Sebagai guru bahasa Inggris bagaimana Badriah melihat cara anak-anak Indonesia belajar bahasa asing tersebut?

"Saya melihat anak-anak di Indonesia belajar bahasa Inggris sebagian besar sangat antusias karena mereka menyadari bahwa Bahasa Inggris adalah penghela ilmu pengetahuan dan mereka sangat memerlukan bahasa Inggris ketika kuliah. Sebagian lainnya, melihat bahasa Inggris sebagai bagian dari daya jual, mereka berkeyakinan dengan menguasai bahasa Inggris, mereka akan mendapatkan perkerjaan yang lebih baik daripada mereka yang tidak menguasainya." kata Badriah.

"Namun kendala yang dihadapi oleh siswa diantaranya tidak tersedianya bahan bacaan otentik (seperti novel, majalah, buku bacaan sesuai usia) dalam bahasa Inggris."

"Selama ini para siswa hanya bersentuhan dengan teks modifikasi pada buku pelajaran yang dianggap tidak menyenangkan karena setelah membaca harus menjawab soal."

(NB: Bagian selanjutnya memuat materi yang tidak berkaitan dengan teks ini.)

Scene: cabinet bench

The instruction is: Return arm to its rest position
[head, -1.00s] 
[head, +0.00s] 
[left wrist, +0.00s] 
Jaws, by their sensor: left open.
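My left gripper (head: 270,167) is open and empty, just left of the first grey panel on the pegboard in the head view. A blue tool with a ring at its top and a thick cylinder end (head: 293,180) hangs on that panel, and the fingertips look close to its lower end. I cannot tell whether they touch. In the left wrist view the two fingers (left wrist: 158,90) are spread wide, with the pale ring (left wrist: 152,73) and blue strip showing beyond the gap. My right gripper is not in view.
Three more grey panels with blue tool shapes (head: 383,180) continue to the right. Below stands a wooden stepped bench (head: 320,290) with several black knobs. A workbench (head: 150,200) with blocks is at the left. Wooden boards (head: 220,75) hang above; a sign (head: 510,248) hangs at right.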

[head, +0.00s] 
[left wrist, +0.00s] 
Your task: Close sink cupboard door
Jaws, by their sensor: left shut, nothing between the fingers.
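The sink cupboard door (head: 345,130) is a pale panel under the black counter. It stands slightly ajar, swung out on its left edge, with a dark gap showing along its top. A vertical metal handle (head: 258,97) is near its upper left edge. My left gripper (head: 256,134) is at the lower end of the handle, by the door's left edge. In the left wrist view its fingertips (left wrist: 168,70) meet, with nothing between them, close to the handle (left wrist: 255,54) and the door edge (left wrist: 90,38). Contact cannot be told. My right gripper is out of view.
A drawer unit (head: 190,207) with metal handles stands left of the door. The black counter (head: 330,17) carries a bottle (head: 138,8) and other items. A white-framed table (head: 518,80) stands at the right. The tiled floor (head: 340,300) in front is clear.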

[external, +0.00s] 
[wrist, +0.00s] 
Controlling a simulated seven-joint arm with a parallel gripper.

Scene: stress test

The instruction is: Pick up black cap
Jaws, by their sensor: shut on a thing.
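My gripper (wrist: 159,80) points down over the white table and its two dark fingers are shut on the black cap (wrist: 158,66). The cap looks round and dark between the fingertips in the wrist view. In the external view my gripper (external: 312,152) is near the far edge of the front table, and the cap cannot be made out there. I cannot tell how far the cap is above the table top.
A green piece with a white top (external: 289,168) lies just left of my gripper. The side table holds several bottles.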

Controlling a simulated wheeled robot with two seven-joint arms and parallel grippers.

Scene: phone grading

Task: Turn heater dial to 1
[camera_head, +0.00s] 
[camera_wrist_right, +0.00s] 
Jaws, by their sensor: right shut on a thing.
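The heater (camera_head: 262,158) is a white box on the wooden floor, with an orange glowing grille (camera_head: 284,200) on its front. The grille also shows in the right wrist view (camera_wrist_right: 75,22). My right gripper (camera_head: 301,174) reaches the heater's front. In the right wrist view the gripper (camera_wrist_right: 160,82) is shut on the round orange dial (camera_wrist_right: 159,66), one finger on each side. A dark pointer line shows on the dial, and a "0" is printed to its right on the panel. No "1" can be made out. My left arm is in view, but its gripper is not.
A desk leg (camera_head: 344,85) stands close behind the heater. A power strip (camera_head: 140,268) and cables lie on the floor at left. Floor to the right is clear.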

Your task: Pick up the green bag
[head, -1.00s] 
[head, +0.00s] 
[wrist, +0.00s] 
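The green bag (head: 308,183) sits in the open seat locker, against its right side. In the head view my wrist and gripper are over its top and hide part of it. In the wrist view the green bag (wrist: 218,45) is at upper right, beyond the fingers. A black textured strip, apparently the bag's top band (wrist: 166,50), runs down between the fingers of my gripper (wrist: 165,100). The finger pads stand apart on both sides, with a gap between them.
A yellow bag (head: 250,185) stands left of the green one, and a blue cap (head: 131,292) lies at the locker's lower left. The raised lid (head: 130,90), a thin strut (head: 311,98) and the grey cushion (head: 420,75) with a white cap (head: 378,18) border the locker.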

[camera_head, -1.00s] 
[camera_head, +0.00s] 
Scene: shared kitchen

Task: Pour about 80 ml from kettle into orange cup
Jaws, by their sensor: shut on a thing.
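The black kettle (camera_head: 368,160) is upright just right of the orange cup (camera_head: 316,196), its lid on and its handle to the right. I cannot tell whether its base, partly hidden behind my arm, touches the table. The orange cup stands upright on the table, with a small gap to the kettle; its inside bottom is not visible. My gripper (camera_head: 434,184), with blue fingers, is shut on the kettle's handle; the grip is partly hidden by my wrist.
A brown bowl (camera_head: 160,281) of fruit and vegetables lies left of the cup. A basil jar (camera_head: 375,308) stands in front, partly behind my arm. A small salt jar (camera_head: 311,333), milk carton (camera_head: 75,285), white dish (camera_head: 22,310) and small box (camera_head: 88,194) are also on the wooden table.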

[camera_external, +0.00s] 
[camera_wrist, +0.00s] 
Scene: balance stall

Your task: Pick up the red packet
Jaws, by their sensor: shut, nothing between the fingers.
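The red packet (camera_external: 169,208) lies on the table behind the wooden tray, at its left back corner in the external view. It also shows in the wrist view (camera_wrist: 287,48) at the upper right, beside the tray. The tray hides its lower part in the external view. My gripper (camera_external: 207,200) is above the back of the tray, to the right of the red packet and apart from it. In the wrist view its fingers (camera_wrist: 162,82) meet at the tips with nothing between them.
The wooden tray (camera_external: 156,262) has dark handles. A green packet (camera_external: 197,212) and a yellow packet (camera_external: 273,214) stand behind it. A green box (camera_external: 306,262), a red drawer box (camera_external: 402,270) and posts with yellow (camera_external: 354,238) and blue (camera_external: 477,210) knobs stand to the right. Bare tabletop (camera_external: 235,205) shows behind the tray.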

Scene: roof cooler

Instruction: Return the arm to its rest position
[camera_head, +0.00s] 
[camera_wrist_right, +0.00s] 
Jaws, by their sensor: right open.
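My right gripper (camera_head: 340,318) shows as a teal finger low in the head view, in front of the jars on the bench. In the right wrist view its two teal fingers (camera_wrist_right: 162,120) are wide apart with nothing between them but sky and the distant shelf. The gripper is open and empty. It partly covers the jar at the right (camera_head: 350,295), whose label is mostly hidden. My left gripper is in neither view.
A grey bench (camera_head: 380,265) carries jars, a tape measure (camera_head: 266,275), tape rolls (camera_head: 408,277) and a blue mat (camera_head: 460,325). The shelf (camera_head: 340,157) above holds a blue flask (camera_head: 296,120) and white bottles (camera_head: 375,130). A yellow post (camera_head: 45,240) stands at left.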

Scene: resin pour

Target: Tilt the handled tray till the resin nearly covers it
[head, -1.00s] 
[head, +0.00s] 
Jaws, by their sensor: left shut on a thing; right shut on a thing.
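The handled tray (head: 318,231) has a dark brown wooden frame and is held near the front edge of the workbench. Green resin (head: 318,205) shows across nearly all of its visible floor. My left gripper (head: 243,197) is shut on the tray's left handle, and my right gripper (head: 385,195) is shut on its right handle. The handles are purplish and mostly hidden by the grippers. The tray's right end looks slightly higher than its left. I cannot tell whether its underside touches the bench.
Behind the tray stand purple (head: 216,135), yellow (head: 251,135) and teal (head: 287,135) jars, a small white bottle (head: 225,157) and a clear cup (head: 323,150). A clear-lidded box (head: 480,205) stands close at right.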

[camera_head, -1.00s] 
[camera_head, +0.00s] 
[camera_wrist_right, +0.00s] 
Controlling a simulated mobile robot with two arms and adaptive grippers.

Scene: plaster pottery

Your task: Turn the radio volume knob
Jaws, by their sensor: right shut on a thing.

"Selain itu, para siswa terkendala oleh guru yang tidak mengajarkan dan mencontohkan bahwa belajar bahasa Inggris pada akhirnya adalah untuk dapat membaca dan menulis dalam bahasa tersebut. Para siswa tercekoki bahwa dengan dapat berbicara (survival language) dalam bahasa Inggris, mereka sudah menguasai bahasa Inggris." kata Badriah lagi.

Hal lain yang menjadi perhatian Badriah Yankie adalah bahwa orang tua di Indonesia terlalu ambisius, sehingga memaksakan anak-anak mereka untuk segera menguasai bahasa Inggris sejak dini sehingga sejak play group dipaksa berbahasa Inggris.

Dalam situasi di sekolah, dia melihat bahwa kurang tersedianya guru bahasa Inggris yang memiliki kompetensi berbahasa Inggris minimal, akibatnya siswa belajar bahasa Inggris dari guru sebagai model) yang salah.

"Siswa juga tidak diajarkan menulis dalam bahasa Inggris, penekanan keberhasilan belajar bahasa Inggris adalah pada siswa mampu menjawab soal. Juga kurangnya akses kepada buku dan nara sumber yang mendukung siswa belajar dan mempraktekan bahasa Inggris di luar sekolah dan sedikitnya porsi waktu yang disediakan oleh kurikulum bagi siswa untuk belajar bahasa Inggris misalnya SMA, siswa hanya belajar 90 menit/minggu." kata Badriah.